> _TASK TO COMPLETE_: Only the pictures are omitted; repeat all other data exactly.

> _DATA EXTRACT_:
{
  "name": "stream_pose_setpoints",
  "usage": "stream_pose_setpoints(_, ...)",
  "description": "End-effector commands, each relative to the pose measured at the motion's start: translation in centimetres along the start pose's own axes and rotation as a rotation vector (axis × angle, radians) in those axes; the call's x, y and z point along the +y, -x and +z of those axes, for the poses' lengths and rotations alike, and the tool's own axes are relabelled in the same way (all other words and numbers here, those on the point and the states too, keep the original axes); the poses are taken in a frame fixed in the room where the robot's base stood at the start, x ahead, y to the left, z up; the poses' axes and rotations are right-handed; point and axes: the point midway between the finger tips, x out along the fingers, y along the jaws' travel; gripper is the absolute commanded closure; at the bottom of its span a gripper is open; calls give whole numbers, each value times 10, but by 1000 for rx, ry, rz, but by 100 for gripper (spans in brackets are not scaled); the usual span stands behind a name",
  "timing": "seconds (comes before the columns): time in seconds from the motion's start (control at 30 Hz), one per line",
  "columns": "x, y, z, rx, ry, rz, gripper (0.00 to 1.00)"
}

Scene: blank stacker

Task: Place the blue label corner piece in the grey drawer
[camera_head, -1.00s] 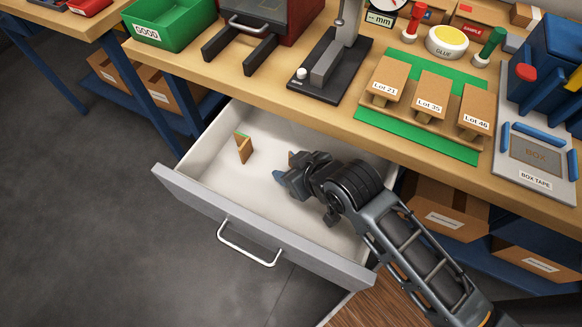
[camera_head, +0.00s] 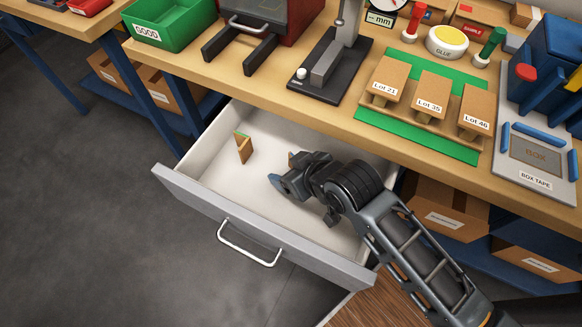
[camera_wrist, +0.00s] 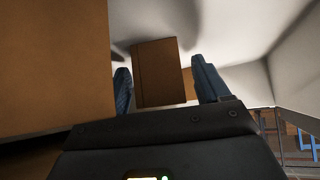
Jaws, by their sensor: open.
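The grey drawer (camera_head: 262,228) is pulled out under the bench, with a white inside. My gripper (camera_head: 278,181) is down inside it, toward its right half. In the wrist view my gripper (camera_wrist: 165,86) is open, with blue fingertips on either side of a brown piece (camera_wrist: 158,72). Gaps show between the piece and both fingers. In the head view only a sliver of this brown piece (camera_head: 291,158) shows behind my gripper. Its label is hidden, so I cannot tell its colour. A brown corner piece with a green top edge (camera_head: 244,149) stands upright at the drawer's left.
The bench top (camera_head: 240,88) overhangs the drawer's back. On it are a green GOOD bin (camera_head: 165,22), a rack of lot boxes on a green mat (camera_head: 440,147) and a box tape station (camera_head: 535,185). The drawer floor is clear between the green-edged piece and my gripper.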

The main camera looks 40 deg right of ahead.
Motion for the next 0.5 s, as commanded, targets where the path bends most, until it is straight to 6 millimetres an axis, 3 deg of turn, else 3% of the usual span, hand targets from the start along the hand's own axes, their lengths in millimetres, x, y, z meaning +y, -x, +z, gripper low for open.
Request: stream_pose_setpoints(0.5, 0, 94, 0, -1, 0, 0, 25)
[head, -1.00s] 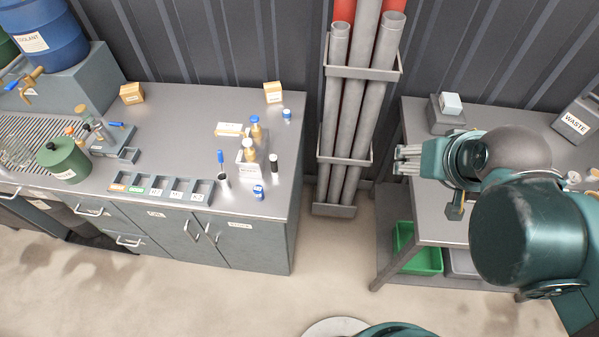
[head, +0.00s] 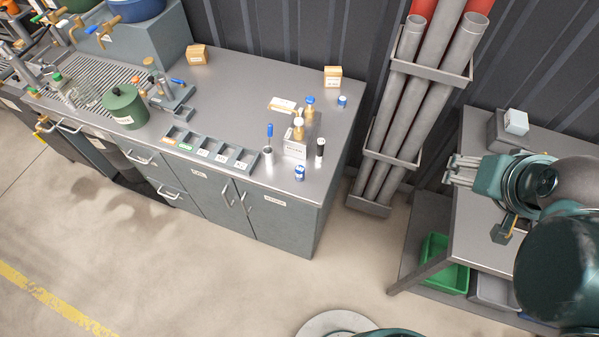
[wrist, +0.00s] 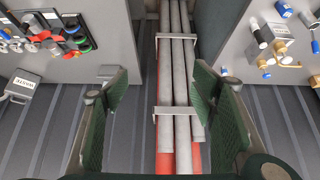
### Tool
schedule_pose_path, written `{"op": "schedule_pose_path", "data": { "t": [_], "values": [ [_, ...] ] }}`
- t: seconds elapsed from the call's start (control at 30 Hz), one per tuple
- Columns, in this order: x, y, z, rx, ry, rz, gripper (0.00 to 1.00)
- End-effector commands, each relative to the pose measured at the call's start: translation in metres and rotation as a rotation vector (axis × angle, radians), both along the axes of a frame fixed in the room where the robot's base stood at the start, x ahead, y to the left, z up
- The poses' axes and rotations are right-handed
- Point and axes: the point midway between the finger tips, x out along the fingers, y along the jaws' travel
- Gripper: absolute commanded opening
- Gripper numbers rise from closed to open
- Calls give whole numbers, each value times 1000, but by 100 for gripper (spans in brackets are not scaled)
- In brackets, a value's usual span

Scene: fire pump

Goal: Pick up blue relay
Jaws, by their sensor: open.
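No part is clearly marked as the blue relay. Two small blue-and-white cylinders stand on the left bench, one near the back right corner (head: 342,101) and one near the front edge (head: 299,173). In the wrist view, a dark panel holds small coloured parts, some of them blue (wrist: 72,28), too small to name. My gripper (head: 455,170) is at the right, over the left edge of the right table, far from the left bench. In the wrist view my gripper (wrist: 160,92) is open and empty, with pipes beyond its fingers.
A rack of grey and red pipes (head: 418,105) stands against the wall between the left bench (head: 235,85) and the right table (head: 465,220). Brass fittings, cartons (head: 197,55) and a labelled tray (head: 208,150) crowd the bench. A green bin (head: 445,265) sits below the table.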

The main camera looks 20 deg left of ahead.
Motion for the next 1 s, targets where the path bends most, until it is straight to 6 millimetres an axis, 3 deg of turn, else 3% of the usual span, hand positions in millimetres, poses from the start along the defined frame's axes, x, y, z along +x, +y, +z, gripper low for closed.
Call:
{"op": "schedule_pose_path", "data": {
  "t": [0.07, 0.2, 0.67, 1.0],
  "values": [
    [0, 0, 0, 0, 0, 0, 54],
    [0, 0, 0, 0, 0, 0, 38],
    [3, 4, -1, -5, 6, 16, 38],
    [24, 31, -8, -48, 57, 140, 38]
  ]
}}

> _THE SOLUTION_:
{
  "name": "stream_pose_setpoints",
  "usage": "stream_pose_setpoints(_, ...)",
  "description": "End-effector commands, each relative to the pose measured at the motion's start: translation in centimetres along the start pose's own axes and rotation as a rotation vector (axis × angle, radians) in those axes; the call's x, y and z point along the +y, -x and +z of those axes, for the poses' lengths and rotations alike, and the tool's own axes are relabelled in the same way (all other words and numbers here, those on the point and the states too, keep the original axes); the poses are taken in a frame fixed in the room where the robot's base stood at the start, x ahead, y to the left, z up; the poses' axes and rotations are right-handed; point and axes: the point midway between the finger tips, x out along the fingers, y along the jaws' travel; gripper is the absolute commanded closure; at the bottom of its span a gripper is open; calls give whole numbers, each value times 10, but by 1000 for rx, ry, rz, but by 100 for gripper (spans in brackets are not scaled); the usual span stands behind a name",
  "timing": "seconds (comes before the columns): time in seconds from the motion's start (control at 30 Hz), one per line",
  "columns": "x, y, z, rx, ry, rz, gripper (0.00 to 1.00)"
}

Scene: blank stacker

Task: Place the blue label corner piece in the grey drawer
[camera_head, -1.00s] 
[camera_head, +0.00s] 
[camera_wrist, +0.00s] 
Jaws, by their sensor: open.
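The grey drawer (camera_head: 262,228) is pulled out under the bench, with a white inside. My gripper (camera_head: 278,181) is down inside it, toward its right half. In the wrist view my gripper (camera_wrist: 165,86) is open, with blue fingertips on either side of a brown piece (camera_wrist: 158,72). Gaps show between the piece and both fingers. In the head view only a sliver of this brown piece (camera_head: 291,158) shows behind my gripper. Its label is hidden, so I cannot tell its colour. A brown corner piece with a green top edge (camera_head: 244,149) stands upright at the drawer's left.
The bench top (camera_head: 240,88) overhangs the drawer's back. On it are a green GOOD bin (camera_head: 165,22), a rack of lot boxes on a green mat (camera_head: 440,147) and a box tape station (camera_head: 535,185). The drawer floor is clear between the green-edged piece and my gripper.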

The main camera looks 40 deg right of ahead.
Motion for the next 0.5 s, as commanded, targets where the path bends most, until it is straight to 6 millimetres an axis, 3 deg of turn, else 3% of the usual span, hand targets from the start along the hand's own axes, their lengths in millimetres, x, y, z meaning +y, -x, +z, gripper low for open.
Request: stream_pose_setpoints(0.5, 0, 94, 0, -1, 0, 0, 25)
[head, -1.00s] 
[head, +0.00s] 
[wrist, +0.00s] 
### Tool
schedule_pose_path, written `{"op": "schedule_pose_path", "data": { "t": [_], "values": [ [_, ...] ] }}`
- t: seconds elapsed from the call's start (control at 30 Hz), one per tuple
- Columns, in this order: x, y, z, rx, ry, rz, gripper (0.00 to 1.00)
- End-effector commands, each relative to the pose measured at the call's start: translation in metres and rotation as a rotation vector (axis × angle, radians), both along the axes of a frame fixed in the room where the robot's base stood at the start, x ahead, y to the left, z up
- The poses' axes and rotations are right-handed
- Point and axes: the point midway between the finger tips, x out along the fingers, y along the jaws' travel
- Gripper: absolute commanded opening
- Gripper numbers rise from closed to open
- Calls give whole numbers, each value times 1000, but by 100 for gripper (spans in brackets are not scaled)
- In brackets, a value's usual span

Scene: fire pump

Goal: Pick up blue relay
Jaws, by their sensor: open.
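No part is clearly marked as the blue relay. Two small blue-and-white cylinders stand on the left bench, one near the back right corner (head: 342,101) and one near the front edge (head: 299,173). In the wrist view, a dark panel holds small coloured parts, some of them blue (wrist: 72,28), too small to name. My gripper (head: 455,170) is at the right, over the left edge of the right table, far from the left bench. In the wrist view my gripper (wrist: 160,92) is open and empty, with pipes beyond its fingers.
A rack of grey and red pipes (head: 418,105) stands against the wall between the left bench (head: 235,85) and the right table (head: 465,220). Brass fittings, cartons (head: 197,55) and a labelled tray (head: 208,150) crowd the bench. A green bin (head: 445,265) sits below the table.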

The main camera looks 20 deg left of ahead.
Motion for the next 1 s, targets where the path bends most, until it is straight to 6 millimetres an axis, 3 deg of turn, else 3% of the usual span, hand positions in millimetres, poses from the start along the defined frame's axes, x, y, z along +x, +y, +z, gripper low for closed.
Call:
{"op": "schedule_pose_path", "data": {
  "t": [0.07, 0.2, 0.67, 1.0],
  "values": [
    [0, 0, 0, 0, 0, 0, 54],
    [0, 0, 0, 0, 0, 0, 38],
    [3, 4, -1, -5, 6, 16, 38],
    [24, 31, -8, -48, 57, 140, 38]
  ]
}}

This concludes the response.